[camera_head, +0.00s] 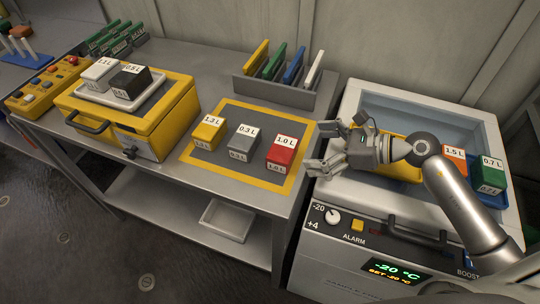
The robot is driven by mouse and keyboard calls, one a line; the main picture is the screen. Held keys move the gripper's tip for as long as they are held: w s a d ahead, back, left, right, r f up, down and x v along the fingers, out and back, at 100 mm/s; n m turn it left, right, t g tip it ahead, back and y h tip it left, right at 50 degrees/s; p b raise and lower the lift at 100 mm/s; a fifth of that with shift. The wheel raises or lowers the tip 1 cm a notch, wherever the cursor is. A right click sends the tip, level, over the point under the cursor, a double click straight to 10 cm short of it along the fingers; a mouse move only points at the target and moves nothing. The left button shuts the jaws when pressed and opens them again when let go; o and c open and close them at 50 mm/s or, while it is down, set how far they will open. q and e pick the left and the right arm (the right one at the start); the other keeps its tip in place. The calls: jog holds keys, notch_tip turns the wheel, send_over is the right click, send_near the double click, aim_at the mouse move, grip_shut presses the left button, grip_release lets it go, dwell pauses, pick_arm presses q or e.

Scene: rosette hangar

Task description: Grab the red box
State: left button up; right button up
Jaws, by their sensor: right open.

■ ■ ■ ■ ■

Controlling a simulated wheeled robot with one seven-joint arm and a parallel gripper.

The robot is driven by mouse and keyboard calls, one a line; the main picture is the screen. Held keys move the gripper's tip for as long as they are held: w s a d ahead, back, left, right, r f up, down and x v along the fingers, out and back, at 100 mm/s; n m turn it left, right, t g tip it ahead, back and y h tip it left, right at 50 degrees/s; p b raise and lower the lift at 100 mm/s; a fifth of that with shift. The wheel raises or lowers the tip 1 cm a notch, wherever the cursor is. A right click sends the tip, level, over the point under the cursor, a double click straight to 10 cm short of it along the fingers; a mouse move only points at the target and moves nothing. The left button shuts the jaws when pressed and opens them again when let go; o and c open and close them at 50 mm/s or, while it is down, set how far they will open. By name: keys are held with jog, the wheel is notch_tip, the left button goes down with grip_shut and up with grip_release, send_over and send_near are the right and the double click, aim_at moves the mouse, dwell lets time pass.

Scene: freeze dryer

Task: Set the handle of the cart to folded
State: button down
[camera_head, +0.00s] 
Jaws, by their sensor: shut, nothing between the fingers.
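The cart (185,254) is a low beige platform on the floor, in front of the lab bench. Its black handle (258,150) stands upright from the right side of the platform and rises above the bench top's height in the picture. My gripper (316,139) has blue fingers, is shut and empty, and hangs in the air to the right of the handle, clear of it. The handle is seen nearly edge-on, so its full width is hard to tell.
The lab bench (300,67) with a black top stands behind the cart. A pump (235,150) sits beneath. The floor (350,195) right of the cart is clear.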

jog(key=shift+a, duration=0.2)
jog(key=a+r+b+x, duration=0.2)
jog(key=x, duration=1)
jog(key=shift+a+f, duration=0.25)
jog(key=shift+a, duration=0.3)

■ ■ ■ ■ ■

◆ **Aim**
Copy out each line in the preceding records that contains "State".

◆ **Solution to the problem**
State: left button up; right button up
State: button down

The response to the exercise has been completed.